#### [TASK BRIEF]
Which lines below hold the word "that"? Copy all of them.

#### [RECORDS FOR THE TASK]

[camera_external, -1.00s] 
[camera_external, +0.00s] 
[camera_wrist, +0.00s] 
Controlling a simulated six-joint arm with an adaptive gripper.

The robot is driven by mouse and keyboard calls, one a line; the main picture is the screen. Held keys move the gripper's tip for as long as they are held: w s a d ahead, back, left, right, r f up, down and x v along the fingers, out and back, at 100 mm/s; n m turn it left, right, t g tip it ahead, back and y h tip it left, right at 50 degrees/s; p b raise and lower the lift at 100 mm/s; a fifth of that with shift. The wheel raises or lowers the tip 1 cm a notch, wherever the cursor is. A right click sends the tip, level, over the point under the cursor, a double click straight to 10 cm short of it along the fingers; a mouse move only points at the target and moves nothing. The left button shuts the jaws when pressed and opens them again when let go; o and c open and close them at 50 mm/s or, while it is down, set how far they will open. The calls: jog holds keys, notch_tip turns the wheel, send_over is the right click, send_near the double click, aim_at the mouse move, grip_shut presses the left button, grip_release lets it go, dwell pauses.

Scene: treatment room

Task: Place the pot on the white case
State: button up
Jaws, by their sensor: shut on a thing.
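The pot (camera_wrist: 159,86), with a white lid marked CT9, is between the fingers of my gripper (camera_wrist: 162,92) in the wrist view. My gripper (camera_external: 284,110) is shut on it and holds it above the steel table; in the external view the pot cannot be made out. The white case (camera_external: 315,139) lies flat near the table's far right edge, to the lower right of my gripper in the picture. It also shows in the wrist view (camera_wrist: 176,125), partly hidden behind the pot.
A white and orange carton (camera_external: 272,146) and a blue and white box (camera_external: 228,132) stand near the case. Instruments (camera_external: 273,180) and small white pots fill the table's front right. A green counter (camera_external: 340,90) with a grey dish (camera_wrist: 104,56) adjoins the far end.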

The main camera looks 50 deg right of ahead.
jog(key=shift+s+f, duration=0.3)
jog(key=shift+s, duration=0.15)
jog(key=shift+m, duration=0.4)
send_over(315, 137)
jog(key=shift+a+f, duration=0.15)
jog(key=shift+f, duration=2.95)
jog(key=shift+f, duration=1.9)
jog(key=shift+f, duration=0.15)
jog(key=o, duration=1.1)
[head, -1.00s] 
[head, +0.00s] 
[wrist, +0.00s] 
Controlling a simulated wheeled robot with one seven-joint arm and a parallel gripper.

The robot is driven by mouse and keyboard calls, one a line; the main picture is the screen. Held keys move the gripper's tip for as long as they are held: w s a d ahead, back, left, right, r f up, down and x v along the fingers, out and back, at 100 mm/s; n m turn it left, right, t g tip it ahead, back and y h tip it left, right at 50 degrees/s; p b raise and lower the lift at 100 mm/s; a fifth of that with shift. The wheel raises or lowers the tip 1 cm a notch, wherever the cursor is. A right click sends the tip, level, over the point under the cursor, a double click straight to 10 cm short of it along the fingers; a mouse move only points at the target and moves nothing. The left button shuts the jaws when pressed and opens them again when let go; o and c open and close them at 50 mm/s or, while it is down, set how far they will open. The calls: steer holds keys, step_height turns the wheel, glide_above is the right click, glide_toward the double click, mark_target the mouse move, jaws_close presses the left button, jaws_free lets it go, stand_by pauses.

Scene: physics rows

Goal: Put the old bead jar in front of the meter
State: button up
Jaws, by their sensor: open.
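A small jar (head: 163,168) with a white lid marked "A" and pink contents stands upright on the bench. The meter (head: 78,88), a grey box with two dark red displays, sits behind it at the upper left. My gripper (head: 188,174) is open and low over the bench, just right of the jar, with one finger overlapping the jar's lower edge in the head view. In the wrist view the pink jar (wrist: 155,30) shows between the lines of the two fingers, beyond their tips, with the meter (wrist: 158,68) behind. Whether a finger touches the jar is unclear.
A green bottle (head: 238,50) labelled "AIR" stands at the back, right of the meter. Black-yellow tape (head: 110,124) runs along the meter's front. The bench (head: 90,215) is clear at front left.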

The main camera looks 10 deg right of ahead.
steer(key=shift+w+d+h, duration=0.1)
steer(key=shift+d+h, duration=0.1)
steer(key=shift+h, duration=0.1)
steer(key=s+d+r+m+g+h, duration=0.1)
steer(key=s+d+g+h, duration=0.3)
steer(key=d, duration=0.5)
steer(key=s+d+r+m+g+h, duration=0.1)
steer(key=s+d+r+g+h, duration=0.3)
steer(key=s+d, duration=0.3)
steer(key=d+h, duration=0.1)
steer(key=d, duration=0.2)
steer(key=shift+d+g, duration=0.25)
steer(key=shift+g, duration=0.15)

#### [EXPECTED OUTPUT]
The robot is driven by mouse and keyboard calls, one a line; the main picture is the screen. Held keys move the gripper's tip for as long as they are held: w s a d ahead, back, left, right, r f up, down and x v along the fingers, out and back, at 100 mm/s; n m turn it left, right, t g tip it ahead, back and y h tip it left, right at 50 degrees/s; p b raise and lower the lift at 100 mm/s; a fifth of that with shift. The wheel raises or lowers the tip 1 cm a notch, wherever the cursor is. A right click sends the tip, level, over the point under the cursor, a double click straight to 10 cm short of it along the fingers; a mouse move only points at the target and moves nothing. The left button shuts the jaws when pressed and opens them again when let go; o and c open and close them at 50 mm/s or, while it is down, set how far they will open. The calls: jog holds keys, notch_tip turns the wheel, send_over is the right click, send_near the double click, aim_at the mouse move, grip_shut presses the left button, grip_release lets it go, dwell pauses.
The robot is driven by mouse and keyboard calls, one a line; the main picture is the screen. Held keys move the gripper's tip for as long as they are held: w s a d ahead, back, left, right, r f up, down and x v along the fingers, out and back, at 100 mm/s; n m turn it left, right, t g tip it ahead, back and y h tip it left, right at 50 degrees/s; p b raise and lower the lift at 100 mm/s; a fifth of that with shift. The wheel raises or lowers the tip 1 cm a notch, wherever the cursor is. A right click sends the tip, level, over the point under the cursor, a double click straight to 10 cm short of it along the fingers; a mouse move only points at the target and moves nothing. The left button shuts the jaws when pressed and opens them again when let go; o and c open and close them at 50 mm/s or, while it is down, set how far they will open. The calls: steer holds keys, step_height turns the wheel, glide_above is the right click, glide_toward the double click, mark_target the mouse move, jaws_close presses the left button, jaws_free lets it go, stand_by pauses.

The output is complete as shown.